Aim of the task:
The line containing "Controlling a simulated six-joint" marks where to begin; quote it and every line after it through the end of the data, exactly as written.

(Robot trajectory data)
begin
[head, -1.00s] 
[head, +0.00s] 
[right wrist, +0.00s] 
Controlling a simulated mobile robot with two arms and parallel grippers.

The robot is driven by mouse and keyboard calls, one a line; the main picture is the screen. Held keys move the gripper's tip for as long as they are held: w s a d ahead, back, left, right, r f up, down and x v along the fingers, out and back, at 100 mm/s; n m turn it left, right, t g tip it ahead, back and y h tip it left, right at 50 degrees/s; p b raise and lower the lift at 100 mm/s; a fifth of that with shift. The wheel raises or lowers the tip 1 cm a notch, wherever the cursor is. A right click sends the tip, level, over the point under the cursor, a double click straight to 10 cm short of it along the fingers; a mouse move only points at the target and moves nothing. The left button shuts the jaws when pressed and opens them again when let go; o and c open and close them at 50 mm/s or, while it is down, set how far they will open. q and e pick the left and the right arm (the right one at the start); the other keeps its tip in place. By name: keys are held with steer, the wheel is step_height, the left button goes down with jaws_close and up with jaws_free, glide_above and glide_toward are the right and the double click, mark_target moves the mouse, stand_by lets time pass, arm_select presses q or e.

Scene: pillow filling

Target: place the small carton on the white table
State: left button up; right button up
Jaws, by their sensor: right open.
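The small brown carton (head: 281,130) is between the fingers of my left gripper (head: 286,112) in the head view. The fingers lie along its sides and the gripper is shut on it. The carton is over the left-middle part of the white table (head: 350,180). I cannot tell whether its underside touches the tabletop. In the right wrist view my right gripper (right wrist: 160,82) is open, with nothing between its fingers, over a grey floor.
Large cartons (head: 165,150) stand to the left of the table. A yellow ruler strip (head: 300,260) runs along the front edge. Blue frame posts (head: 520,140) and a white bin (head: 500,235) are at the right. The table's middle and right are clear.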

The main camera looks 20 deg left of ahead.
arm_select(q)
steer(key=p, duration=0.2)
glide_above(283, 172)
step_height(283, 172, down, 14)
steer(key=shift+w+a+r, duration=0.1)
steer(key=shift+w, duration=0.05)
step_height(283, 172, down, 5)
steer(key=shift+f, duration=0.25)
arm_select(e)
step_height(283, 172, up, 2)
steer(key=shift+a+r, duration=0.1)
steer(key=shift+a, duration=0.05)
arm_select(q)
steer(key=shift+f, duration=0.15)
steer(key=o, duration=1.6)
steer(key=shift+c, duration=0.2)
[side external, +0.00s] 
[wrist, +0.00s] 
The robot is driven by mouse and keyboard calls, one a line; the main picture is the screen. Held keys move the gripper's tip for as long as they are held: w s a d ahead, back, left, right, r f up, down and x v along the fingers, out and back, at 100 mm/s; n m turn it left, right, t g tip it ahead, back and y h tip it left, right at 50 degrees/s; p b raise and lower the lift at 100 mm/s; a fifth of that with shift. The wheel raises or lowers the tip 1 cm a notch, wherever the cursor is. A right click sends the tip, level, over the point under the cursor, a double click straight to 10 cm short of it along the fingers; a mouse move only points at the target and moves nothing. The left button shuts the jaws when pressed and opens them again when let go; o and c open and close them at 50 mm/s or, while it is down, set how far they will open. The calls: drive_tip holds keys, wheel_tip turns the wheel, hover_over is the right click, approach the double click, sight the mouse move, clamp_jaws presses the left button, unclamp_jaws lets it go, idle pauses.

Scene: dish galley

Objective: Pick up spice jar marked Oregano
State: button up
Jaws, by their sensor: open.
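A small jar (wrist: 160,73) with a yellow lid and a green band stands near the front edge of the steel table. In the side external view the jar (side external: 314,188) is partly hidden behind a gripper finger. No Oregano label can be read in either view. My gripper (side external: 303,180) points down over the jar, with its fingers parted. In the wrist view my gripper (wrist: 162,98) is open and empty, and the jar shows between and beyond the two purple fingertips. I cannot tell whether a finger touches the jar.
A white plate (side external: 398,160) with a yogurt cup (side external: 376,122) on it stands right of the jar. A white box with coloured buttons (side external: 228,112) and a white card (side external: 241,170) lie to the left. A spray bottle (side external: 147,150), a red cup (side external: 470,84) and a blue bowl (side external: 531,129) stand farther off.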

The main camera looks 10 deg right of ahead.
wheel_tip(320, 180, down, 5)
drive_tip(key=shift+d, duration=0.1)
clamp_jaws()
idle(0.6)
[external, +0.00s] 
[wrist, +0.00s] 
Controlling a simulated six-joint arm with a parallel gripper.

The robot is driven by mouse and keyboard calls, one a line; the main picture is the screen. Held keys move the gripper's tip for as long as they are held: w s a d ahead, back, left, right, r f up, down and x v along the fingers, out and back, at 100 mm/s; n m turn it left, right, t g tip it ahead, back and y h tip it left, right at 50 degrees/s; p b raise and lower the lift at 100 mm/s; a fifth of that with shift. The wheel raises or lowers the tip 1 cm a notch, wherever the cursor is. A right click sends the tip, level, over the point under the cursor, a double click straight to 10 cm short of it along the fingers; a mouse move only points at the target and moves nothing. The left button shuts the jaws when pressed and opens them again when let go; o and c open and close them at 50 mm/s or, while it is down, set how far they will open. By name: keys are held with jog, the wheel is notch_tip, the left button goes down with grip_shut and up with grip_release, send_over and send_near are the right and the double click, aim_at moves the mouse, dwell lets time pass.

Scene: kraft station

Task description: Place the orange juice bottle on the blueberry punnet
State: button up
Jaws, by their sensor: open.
end
Written answer:
Controlling a simulated six-joint arm with a parallel gripper.

The robot is driven by mouse and keyboard calls, one a line; the main picture is the screen. Held keys move the gripper's tip for as long as they are held: w s a d ahead, back, left, right, r f up, down and x v along the fingers, out and back, at 100 mm/s; n m turn it left, right, t g tip it ahead, back and y h tip it left, right at 50 degrees/s; p b raise and lower the lift at 100 mm/s; a fifth of that with shift. The wheel raises or lowers the tip 1 cm a notch, wherever the cursor is. A right click sends the tip, level, over the point under the cursor, a double click straight to 10 cm short of it along the fingers; a mouse move only points at the target and moves nothing. The left button shuts the jaws when pressed and opens them again when let go; o and c open and close them at 50 mm/s or, while it is down, set how far they will open. By name: keys are held with jog, the wheel is notch_tip, the left button goes down with grip_shut and up with grip_release, send_over and send_near are the right and the double click, aim_at moves the mouse, dwell lets time pass.

Scene: kraft station

Task description: Place the orange juice bottle on the blueberry punnet
State: button up
Jaws, by their sensor: open.

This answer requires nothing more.